Bert Caldwell Extracting the truth about global energy issues
More about the not-so-secret proceedings of Vice President Dick Cheney’s 2001 energy task force came to light last week. Coincidentally, so did a new analysis of global energy issues.
The report by the National Petroleum Council is as transparent as the vice president’s was opaque. Odd, considering it was the oil industry’s input into the Bush administration’s energy policy Cheney went all the way to the U.S. Supreme Court to conceal.
The Washington Post finally got a list last week of those who visited with the task force. Disgraced Enron Corp. Chairman Kenneth Lay was already known to be among the anointed few who met with the vice president directly. Who else got that kind of access is unclear, but if there was any lingering mystery, the list puts that speculation to rest.

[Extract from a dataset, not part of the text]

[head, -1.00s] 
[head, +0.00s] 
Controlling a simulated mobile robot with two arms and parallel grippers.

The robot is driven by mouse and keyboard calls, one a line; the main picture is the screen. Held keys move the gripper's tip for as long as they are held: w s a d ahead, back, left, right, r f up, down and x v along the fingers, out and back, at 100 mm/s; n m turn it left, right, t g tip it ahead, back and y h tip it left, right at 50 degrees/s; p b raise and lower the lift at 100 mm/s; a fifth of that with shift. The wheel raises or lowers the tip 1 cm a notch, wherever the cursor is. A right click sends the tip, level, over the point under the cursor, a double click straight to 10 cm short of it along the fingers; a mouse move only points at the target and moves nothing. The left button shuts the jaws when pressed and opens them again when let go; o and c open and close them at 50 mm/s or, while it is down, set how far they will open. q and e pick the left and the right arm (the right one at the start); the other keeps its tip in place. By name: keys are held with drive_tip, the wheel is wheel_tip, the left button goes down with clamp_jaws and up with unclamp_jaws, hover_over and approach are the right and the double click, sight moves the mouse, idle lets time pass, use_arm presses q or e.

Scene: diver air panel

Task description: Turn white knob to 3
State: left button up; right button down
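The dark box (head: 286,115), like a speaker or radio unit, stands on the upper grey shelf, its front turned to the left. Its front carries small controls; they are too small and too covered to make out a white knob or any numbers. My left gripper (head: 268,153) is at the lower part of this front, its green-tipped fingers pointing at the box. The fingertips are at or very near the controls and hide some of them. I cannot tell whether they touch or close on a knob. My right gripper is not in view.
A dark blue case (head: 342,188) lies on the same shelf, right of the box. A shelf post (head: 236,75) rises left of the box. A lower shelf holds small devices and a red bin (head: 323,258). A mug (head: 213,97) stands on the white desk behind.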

Environmentalists got a courtesy meeting, energy industry officials more time, multiple times. The proposed legislation that came out of those sessions was heavy on assistance for energy companies, light on incentives for alternative energy and conservation.
Among those who met with the vice president were members of the Northwest Energy Caucus, including then-Rep. George Nethercutt, R-Spokane, and Rep. Jay Inslee, D-Bainbridge Island.
At the time, the West Coast was riding out a severe electricity shortage, and extremely high prices. The administration was unsympathetic, to say the least, and Inslee recalls that his complaints about its failure to intervene were met with the patronizing comment from Cheney that he just did not understand economics.
Inslee has a degree in economics from the University of Washington. What he understood was that Bush, Cheney and Co. did not give a hoot about the deep blue voters of the Northwest.
The Petroleum Council was more open-minded. Its report— “Facing the Hard Truths about Energy” — was put together after input from 350 individuals and organizations, most not in the oil business.
The findings are indeed “hard,” although detractors say not hard enough. Energy demand is expected to increase 50 percent by 2030. Although optimistic that traditional resources like oil, coal and natural gas remain relatively abundant, alternative fuels will be an important part of the mix going forward. But the report also acknowledges the reality of global warming, and urges more attention to management of greenhouse gases, including the sequestration of carbon dioxide. Sequestration removes the gas from the atmosphere.
Energy independence is less important for the United States than a strong, stable global market.
The report was so compelling that council President Lee Raymond came around to the idea of sequestration, which he had pooh-poohed as chairman of Mobil Oil. He and the council also support tougher mileage standards, mandates the U.S. auto industry is fighting vehemently as Congress drafts yet another energy bill.
And the council adds its voice to those calling for more work force training. The world may have more oil but, with the majority of petroleum engineers and related specialists to retire in the next decade, too few scientists to find and extract it.
The report’s critics fault its optimism about the availability of fossil fuels, and warn that a supply crunch is just over the horizon given exploding new demand from China and India.
The administration rejects that view, even as it has come to accept the need for a more efficient transportation system. Energy Secretary Samuel Bodman, who commissioned the study, praised the work but told the council “Our goal is to do more with less rather than to force the American people to do with less because the supplies are not available.”
Significantly, Bodman does not mention prices at all, and the report is almost as silent. A summary does note an estimate by the International Energy Agency that $20 trillion — $3,000 for every person on the planet — will have to be invested over the next 25 years, but who will pay those costs is not discussed.
Those reports have been coming to us at the gas station, and in our utility bills. That’s where it gets really hard.